Give again, exactly as written, the lines of the records below from the line with "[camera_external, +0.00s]" to the line with "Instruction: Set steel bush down". Both end lines count; pictures do not.
○ ○ ○ ○ ○
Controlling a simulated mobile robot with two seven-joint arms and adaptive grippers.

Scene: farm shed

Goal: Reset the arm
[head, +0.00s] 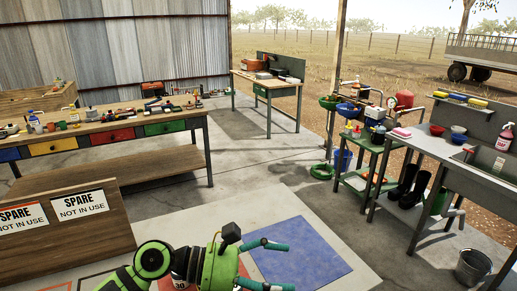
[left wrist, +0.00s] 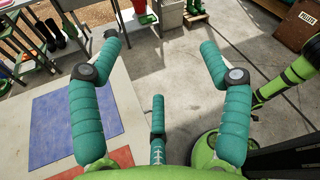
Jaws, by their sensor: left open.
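My left gripper (head: 268,264) is at the bottom of the head view, on a green and black arm, with its teal fingers spread. The left wrist view shows its fingers (left wrist: 158,58) wide apart with nothing between them but bare concrete floor. It hangs above the floor near a blue floor square (head: 295,250), which also shows in the left wrist view (left wrist: 68,117). The gripper touches no object. My right gripper does not show in either view.
A long workbench (head: 90,133) with coloured drawers and many tools stands at the left. A wooden "SPARE" board (head: 120,212) is nearer. At the right are a sink bench (head: 445,150), black boots (head: 412,188) and a metal bucket (head: 472,267). The middle floor is clear.

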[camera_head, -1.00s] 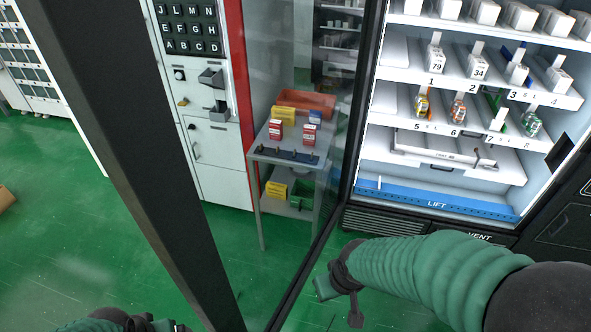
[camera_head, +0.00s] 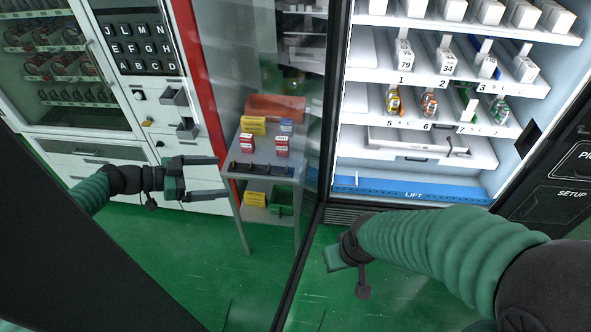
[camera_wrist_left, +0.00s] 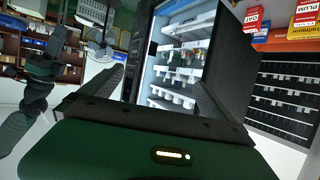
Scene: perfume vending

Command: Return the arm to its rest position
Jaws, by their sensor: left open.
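My left gripper (camera_head: 222,178) comes in from the left in the head view. Its two long grey fingers point right, spread apart with nothing between them. They appear near the left edge of the small table (camera_head: 240,185). In the left wrist view, the gripper (camera_wrist_left: 160,92) also shows wide-apart fingers, with the open vending machine (camera_wrist_left: 185,55) beyond them. My right arm, in a green ribbed sleeve, reaches in from the lower right. The end of my right gripper (camera_head: 340,256) shows below the machine's front, but its fingers are hidden.
The open vending machine (camera_head: 410,187) holds boxes and small bottles on shelves. A glass door with a dark frame (camera_head: 316,235) crosses the middle. The table carries small boxes and a red bin (camera_head: 275,106). Another machine (camera_head: 70,145) stands behind the left arm. Green floor is clear below.

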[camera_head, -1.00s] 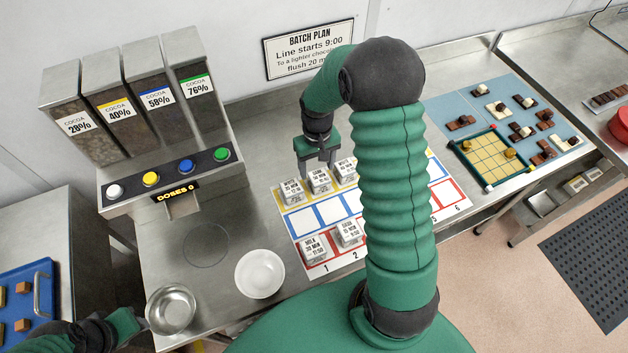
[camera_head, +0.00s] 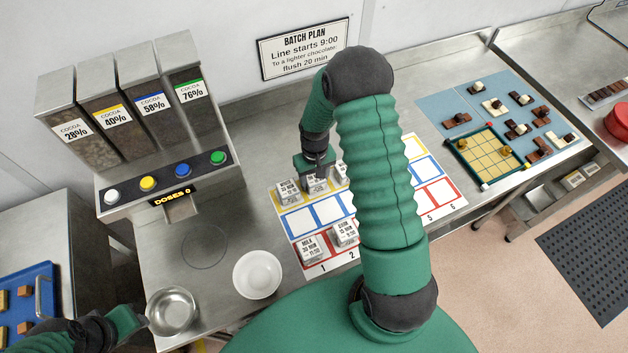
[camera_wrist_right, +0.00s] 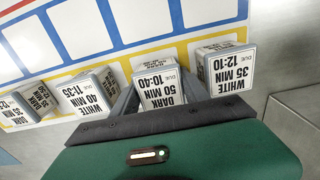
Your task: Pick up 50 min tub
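The 50 min tub, a small pale block labelled "DARK 50 MIN 10:40" (camera_wrist_right: 162,88), stands in the yellow row of the board. In the head view it is the middle tub (camera_head: 318,187), under my right gripper (camera_head: 317,174), which partly hides it. In the wrist view my right gripper (camera_wrist_right: 160,92) has its fingers on either side of this tub, looking apart with a small gap; contact is not clear. The "WHITE 35 MIN" tub (camera_wrist_right: 228,68) and "WHITE 40 MIN" tub (camera_wrist_right: 92,92) stand on either side. My left gripper (camera_head: 140,321) is beside the metal bowl (camera_head: 172,310).
Two tubs stand in the red row, one at slot 1 (camera_head: 308,248) and one at slot 2 (camera_head: 344,233). The blue row (camera_head: 299,221) shows empty squares. A white bowl (camera_head: 257,273) and cocoa dispenser (camera_head: 135,120) are to the left. My right arm hides the board's middle.

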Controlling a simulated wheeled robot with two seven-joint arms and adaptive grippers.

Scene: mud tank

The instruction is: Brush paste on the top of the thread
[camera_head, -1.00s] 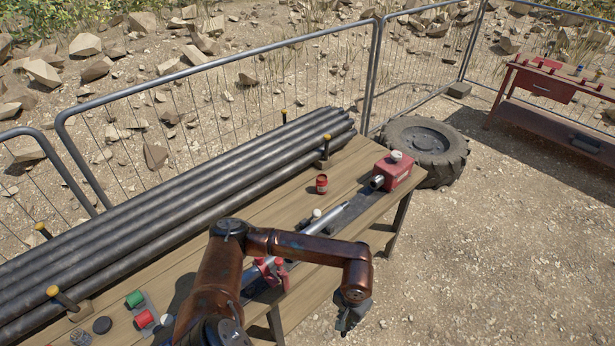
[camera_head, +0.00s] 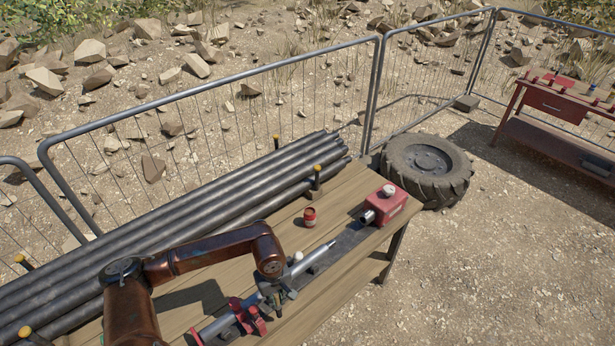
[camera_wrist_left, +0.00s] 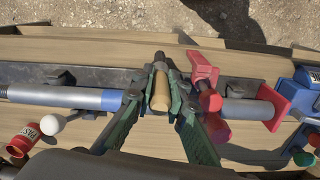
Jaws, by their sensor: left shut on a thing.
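My left gripper (camera_head: 275,292) is over the grey rod (camera_head: 218,328) on the table, beside the red clamp (camera_head: 250,316). The rod shows there as a grey tube (camera_wrist_left: 50,97) with a blue band, passing behind the fingers. A red paste jar (camera_head: 310,217) stands on the table, and its label shows in the wrist view (camera_wrist_left: 20,142). My right gripper is not in view.
A white-knobbed lever (camera_head: 298,256) stands beside the rod. A red box (camera_head: 388,205) with a short pipe end sits at the table's right end. Dark pipes (camera_head: 230,203) lie along the back edge. A tyre (camera_head: 428,170) lies beyond the table.

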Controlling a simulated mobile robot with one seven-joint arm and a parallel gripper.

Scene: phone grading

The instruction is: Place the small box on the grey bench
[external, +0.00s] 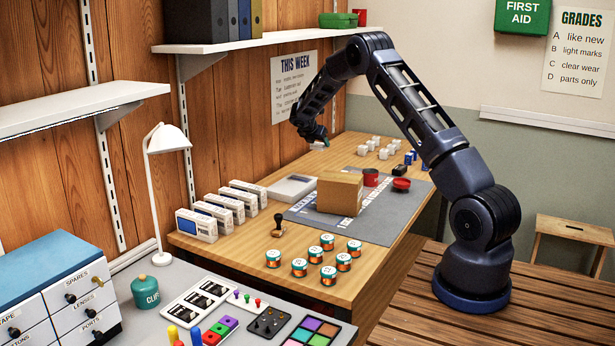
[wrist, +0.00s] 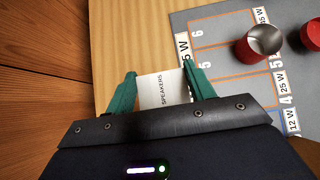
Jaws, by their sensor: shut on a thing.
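My gripper (external: 322,141) is shut on a small white box (external: 317,146), high over the far left part of the wooden table. In the wrist view the green fingers of my gripper (wrist: 159,75) press the small box (wrist: 152,91) from both sides, and its face reads SPEAKERS. The grey bench (external: 140,328) is at the front left of the external view, far from my gripper. Its near edge is cut off by the frame.
The bench holds a white lamp (external: 167,139), a teal jar (external: 145,291), drawers (external: 75,290) and several small trays. The wooden table (external: 240,248) holds a cardboard box (external: 340,192), a grey mat (external: 385,230), white cartons, a stamp and several small jars.

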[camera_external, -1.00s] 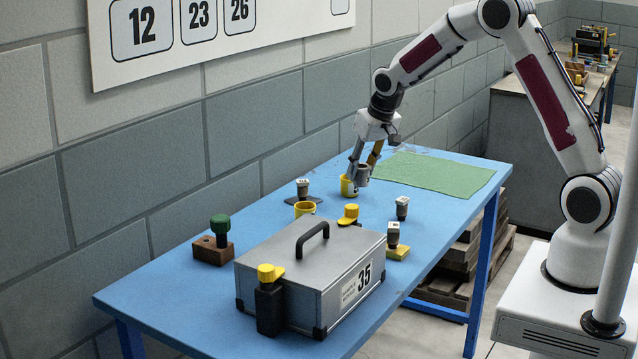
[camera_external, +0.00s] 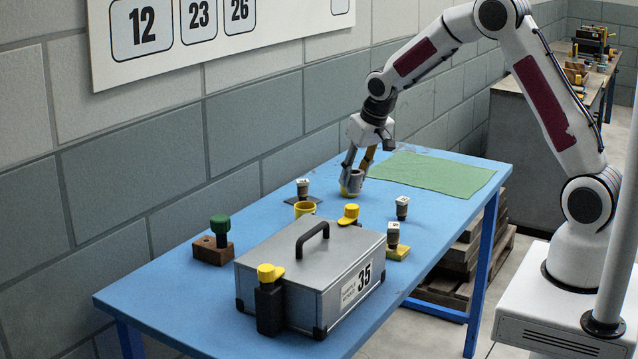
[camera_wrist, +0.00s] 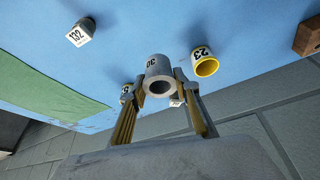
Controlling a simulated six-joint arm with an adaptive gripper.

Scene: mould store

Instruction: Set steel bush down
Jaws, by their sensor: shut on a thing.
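The steel bush (camera_external: 355,182) is a grey hollow cylinder. In the wrist view the steel bush (camera_wrist: 158,72) shows its open end and a "30" mark. My gripper (camera_external: 355,178) is shut on it, with a finger on each side, low over the far part of the blue table. A yellow ring-like piece (camera_external: 346,193) shows as a thin strip at the bush's lower edge, mostly hidden by bush and fingers. I cannot tell whether the bush is in, on or in front of it, or touches the table.
A yellow bush marked 23 (camera_wrist: 206,63) stands nearby. A green mat (camera_external: 435,172) lies at the table's right end. Small labelled pieces, a brown block (camera_external: 213,250) and a grey case marked 35 (camera_external: 310,270) stand left and in front. Bare blue table lies between them.

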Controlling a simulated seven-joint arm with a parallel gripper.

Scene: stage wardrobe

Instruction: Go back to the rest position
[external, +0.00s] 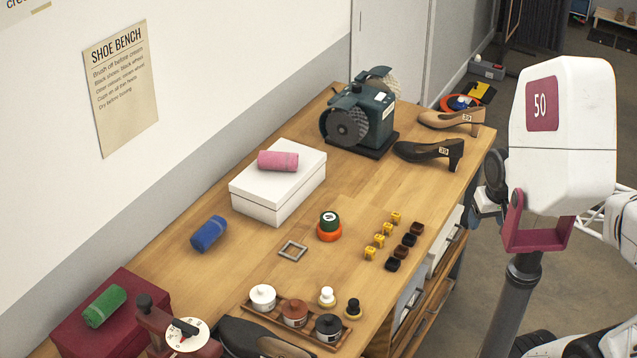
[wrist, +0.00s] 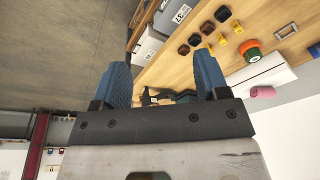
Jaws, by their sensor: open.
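My gripper (wrist: 162,85) shows in the wrist view with its two blue fingers spread apart and nothing between them. In the external view, my white arm stands at the right, beside the bench's right edge, and the gripper's fingertips cannot be made out clearly there. The wooden bench (external: 365,200) lies to the left of my arm. In the wrist view the bench (wrist: 205,70) appears at the upper right, beyond the fingers. No object is held.
A grinder (external: 362,112) and two shoes (external: 430,152) stand at the bench's far end. A white box (external: 262,203) bears a pink roll (external: 278,161). Several small yellow and dark blocks (external: 379,240) sit near the right edge. Jars stand on a tray (external: 262,309) in front.

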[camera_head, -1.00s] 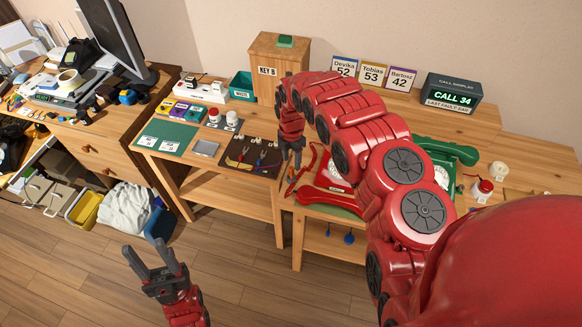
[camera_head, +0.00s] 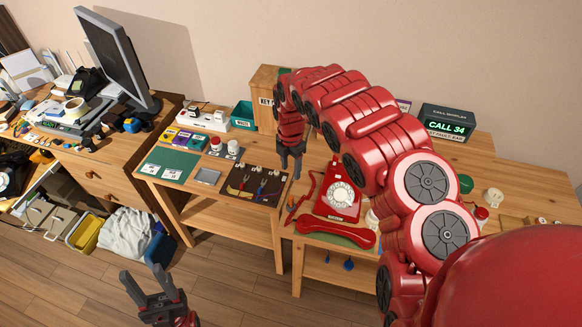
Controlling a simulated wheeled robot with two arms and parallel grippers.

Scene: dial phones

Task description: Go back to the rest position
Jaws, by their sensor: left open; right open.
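My left gripper (camera_head: 150,277) is open and empty, low in front of the desks above the wooden floor. My right gripper (camera_head: 291,168) points down with its fingers near the right edge of the dark tool mat (camera_head: 240,190). It is open and holds nothing that I can see. My right arm arches across the desk and hides part of it. The red dial phone (camera_head: 340,198) stands to the right of my right gripper, apart from it. Its red handset (camera_head: 335,232) lies off the phone, in front of it. The call display (camera_head: 447,127) reads CALL 34.
The wooden KEY B box (camera_head: 265,92) stands behind my right arm. A green bin (camera_head: 243,114), a monitor (camera_head: 115,55) and other desk items are to the left. A yellow bin (camera_head: 84,232) and white cloth (camera_head: 125,233) are on the floor. Open floor lies around my left gripper.

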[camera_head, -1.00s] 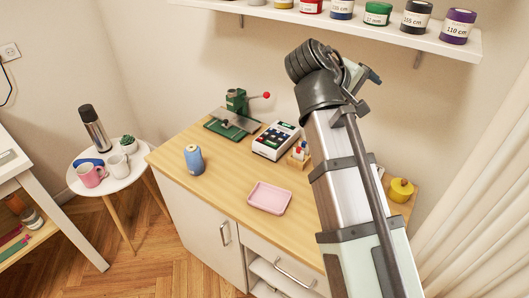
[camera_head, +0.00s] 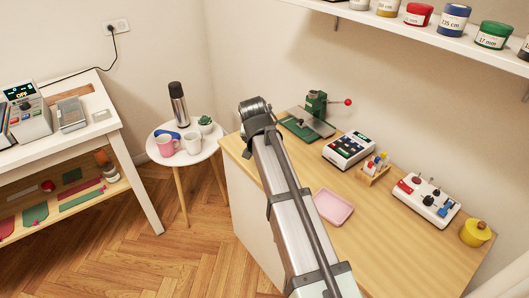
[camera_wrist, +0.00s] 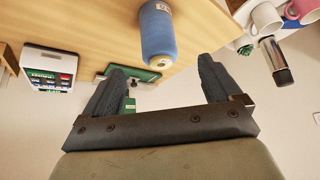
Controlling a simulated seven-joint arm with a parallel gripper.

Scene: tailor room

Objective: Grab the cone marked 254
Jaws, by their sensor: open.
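A blue cone of thread (camera_wrist: 158,38) stands on the wooden worktop (camera_wrist: 95,38), seen upside down in the wrist view. A pale label shows near its far end, but its marking is too small to read. My gripper (camera_wrist: 162,63) is open and empty, with its two dark fingers spread apart. The cone is beyond the fingertips, roughly between them in the picture; I see no contact. In the head view my arm covers the cone and the gripper.
On the worktop (camera_head: 400,240) are a pink tray (camera_head: 333,207), a green press (camera_head: 312,115), a button device (camera_head: 349,150), a switch box (camera_head: 428,200) and a yellow pot (camera_head: 475,233). A round side table (camera_head: 160,157) holds mugs, a flask (camera_head: 179,103) and a plant.
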○ ○ ○ ○ ○
(SOLVED EXERCISE):
[camera_external, +0.00s] 
[camera_wrist, +0.00s] 
Controlling a simulated six-joint arm with an adaptive gripper.

Scene: mould store

Instruction: Set steel bush down

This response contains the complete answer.